Manuel Molares do Val-(molares@yahoo.es-cronicasbarbarbaras.es)
La gente que vivió la Transición cuando moría el franquismo y nacía la democracia recuerda a quienes maldecían la dictadura de la que sus padres eran aún o habían sido grandes jerarcas.
Aquellos hijos del régimen iban colocándose como cuadros de los partidos nacientes, donde lograban prosperar y proteger a los suyos de posibles revanchas de sus víctimas.
El fenómeno se recicla ahora, como si volviéramos a aquellos años 70-80. Los triunfadores de la Transición modernizan su casta esparciendo sin pudor a sus herederos, especialmente en Podemos, que dice renegar de tal práctica.

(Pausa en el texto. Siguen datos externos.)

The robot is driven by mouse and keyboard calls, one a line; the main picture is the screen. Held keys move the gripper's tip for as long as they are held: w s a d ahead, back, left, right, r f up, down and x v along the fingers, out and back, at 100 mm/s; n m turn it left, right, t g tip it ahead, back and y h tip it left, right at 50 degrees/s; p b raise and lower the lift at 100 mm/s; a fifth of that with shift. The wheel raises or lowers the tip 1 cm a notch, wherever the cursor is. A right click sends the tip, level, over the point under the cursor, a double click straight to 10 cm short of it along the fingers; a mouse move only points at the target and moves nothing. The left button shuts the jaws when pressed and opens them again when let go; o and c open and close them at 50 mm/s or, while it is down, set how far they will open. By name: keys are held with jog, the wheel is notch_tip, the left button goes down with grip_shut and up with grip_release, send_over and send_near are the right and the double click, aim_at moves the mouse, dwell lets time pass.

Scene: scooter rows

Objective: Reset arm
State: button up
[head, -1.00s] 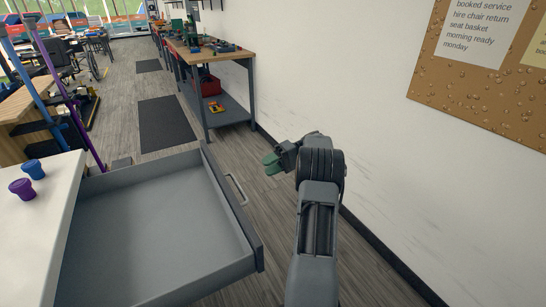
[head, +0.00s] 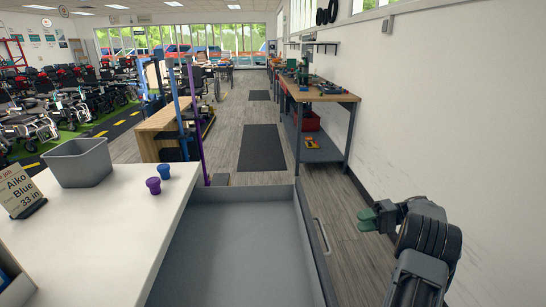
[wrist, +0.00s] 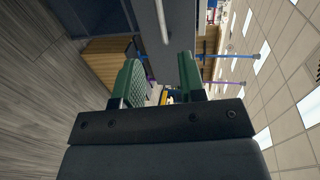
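My gripper (head: 372,217) is at the right in the head view, on my bent dark arm, right of the open drawer and near the white wall. In the wrist view my gripper (wrist: 160,80) shows two green fingers apart with a gap between them and nothing held. The camera there is turned sideways, with the floor at left and the ceiling at right. A pale bar-like handle shows just beyond the fingertips, not between them.
The grey drawer (head: 318,236) stands open and looks empty. The white counter (head: 110,225) at left holds a grey bin (head: 80,163), a name card (head: 20,195), and purple (head: 153,186) and blue (head: 164,171) caps. A workbench (head: 340,97) stands along the wall. A dark mat (head: 262,148) lies in the aisle.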

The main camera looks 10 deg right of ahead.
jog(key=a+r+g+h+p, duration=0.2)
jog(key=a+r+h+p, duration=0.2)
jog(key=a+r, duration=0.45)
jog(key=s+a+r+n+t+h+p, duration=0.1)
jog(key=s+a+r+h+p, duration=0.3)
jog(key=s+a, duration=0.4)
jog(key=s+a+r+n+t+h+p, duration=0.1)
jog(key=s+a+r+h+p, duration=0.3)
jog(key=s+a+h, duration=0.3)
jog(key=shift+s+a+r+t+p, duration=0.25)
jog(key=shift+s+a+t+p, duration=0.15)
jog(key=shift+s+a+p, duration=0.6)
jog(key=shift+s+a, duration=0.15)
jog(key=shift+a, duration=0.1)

Su líder, el pequeño Pablo, es hijo de un militante del terrorista FRAP, bien situado luego como agradecimiento por su antifranquismo.
A la vez, prosperan otros hijos de dirigentes de esa «casta» que denuncian, como Pablo Bustinduy, representante de relaciones internacionales, hijo de la exministra socialista de Sanidad, Ángeles Amador.
Ministra madre, ministro hijo: si Podemos gobernara lo sería de Exteriores.
Otro ejemplo es su televisivo portavoz Ramón Espinar, de igual nombre que su padre, el expresidente socialista de la Asamblea de Madrid y exconsejero de Caja Madrid/Bankia, propietario de una tarjeta «black» con la que dilapidó 178.400 euros, y al que su heredero se niega, lógicamente, a condenar.
Este arrimarse de cada generación a lo que se cree que va a triunfar obedece a una metamorfosis unas veces consciente, y otras instintiva, como si la genética señalara el camino para la conservación de la propia casta, de la propia sangre.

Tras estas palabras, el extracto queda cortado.